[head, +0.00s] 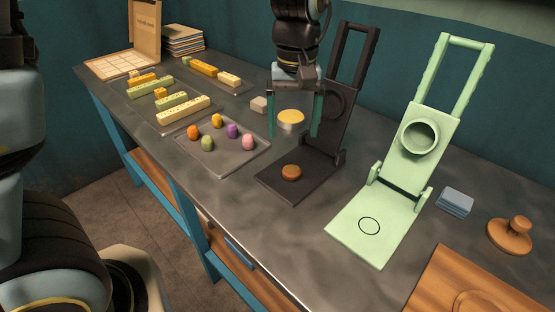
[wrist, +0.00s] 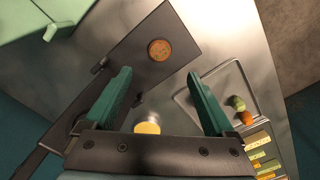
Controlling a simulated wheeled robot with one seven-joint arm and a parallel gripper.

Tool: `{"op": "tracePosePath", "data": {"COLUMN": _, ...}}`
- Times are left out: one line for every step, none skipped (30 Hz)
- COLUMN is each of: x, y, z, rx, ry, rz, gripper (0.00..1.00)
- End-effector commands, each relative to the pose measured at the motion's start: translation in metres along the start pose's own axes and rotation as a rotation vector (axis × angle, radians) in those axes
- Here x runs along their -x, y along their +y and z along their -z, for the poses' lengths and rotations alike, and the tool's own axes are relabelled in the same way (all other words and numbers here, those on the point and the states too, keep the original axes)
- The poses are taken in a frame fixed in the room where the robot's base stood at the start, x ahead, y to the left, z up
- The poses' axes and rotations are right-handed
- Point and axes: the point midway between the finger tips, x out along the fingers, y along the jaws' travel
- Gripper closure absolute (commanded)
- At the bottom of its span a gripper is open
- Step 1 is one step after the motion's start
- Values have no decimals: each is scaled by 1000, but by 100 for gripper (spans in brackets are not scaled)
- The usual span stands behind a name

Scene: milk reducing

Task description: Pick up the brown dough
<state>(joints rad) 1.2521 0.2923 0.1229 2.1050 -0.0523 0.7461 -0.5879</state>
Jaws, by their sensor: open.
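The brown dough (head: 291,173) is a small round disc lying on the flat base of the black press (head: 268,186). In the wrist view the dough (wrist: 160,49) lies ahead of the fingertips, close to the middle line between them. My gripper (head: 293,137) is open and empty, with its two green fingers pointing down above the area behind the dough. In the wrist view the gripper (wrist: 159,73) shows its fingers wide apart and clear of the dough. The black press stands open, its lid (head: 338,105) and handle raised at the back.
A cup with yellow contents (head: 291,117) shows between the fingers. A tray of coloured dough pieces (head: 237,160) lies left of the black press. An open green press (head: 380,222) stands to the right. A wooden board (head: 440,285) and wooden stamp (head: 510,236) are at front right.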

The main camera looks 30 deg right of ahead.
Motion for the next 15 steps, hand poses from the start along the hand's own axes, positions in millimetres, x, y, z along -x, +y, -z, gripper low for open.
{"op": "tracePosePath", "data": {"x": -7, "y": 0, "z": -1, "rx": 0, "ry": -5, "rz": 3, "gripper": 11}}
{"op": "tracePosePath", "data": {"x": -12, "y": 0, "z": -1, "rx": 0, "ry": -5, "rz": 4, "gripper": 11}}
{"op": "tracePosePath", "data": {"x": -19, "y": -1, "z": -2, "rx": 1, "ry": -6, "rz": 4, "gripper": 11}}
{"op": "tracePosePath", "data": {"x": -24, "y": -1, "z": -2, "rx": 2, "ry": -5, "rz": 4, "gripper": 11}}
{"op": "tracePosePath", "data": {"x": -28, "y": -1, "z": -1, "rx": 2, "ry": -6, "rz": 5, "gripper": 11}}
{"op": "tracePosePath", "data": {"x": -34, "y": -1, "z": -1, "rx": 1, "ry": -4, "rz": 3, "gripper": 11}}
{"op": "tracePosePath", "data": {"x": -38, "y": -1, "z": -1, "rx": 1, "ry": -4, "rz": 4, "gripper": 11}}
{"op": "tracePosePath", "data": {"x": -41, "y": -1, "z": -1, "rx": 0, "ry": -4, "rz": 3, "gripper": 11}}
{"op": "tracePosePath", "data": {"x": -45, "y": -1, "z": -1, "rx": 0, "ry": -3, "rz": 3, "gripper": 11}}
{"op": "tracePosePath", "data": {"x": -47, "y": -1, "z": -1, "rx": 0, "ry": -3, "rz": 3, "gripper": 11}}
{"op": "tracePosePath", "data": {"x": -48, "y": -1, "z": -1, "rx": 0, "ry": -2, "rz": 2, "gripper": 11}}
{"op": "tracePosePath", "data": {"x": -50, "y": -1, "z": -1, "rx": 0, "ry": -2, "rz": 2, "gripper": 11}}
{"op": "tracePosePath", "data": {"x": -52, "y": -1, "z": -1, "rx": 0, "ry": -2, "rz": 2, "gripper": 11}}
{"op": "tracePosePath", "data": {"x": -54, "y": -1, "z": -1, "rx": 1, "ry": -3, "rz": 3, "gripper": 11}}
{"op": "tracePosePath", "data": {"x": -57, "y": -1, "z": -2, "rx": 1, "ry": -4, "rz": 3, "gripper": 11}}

○ ○ ○ ○ ○ ○ ○

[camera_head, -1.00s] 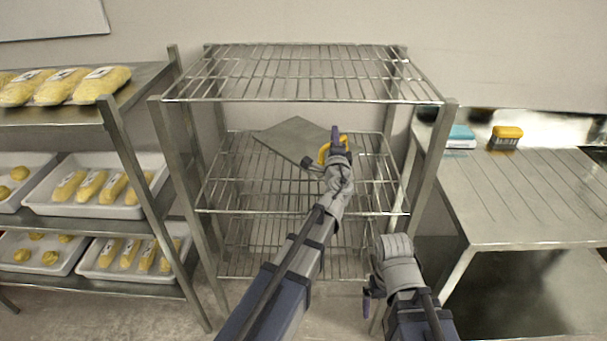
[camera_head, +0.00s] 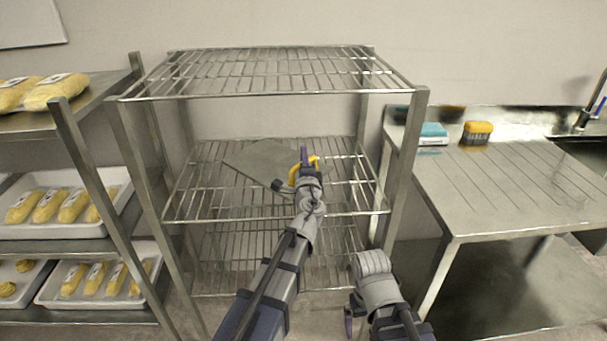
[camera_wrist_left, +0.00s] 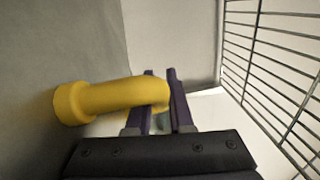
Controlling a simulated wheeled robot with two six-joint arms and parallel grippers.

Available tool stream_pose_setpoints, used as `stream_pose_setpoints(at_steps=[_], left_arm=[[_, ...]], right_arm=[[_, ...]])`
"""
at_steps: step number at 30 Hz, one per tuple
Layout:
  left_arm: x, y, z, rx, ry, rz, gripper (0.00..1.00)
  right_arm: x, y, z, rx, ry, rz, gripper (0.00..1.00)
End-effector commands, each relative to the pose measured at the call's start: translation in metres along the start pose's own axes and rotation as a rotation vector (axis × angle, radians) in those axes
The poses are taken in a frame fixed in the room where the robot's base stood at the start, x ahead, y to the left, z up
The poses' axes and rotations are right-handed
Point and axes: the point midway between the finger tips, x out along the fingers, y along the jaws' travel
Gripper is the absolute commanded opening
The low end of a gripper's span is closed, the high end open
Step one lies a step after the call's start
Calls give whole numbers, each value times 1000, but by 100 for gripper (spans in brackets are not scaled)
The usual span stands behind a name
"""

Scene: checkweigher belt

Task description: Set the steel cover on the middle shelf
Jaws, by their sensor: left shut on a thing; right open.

○ ○ ○ ○ ○ ○ ○

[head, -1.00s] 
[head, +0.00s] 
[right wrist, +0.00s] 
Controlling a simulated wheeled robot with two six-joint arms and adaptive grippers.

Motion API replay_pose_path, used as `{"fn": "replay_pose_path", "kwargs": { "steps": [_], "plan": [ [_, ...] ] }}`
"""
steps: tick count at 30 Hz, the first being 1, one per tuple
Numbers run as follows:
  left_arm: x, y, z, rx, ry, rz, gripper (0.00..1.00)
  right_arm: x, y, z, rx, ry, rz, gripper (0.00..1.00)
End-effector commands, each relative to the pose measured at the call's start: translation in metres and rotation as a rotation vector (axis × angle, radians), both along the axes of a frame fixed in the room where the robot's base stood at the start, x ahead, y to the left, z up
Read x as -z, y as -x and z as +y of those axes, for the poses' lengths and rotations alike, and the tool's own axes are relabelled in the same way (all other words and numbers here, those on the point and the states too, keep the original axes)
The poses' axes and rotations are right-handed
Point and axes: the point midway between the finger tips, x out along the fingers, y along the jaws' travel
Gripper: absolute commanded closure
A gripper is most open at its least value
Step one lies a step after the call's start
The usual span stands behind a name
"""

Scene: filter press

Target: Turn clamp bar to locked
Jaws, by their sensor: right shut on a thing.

○ ○ ○ ○ ○ ○ ○

▸ **GOAL**:
Above are several records. Count the lines among them that contain "stood" and give only the total.

▸ **SOLUTION BELOW**:
3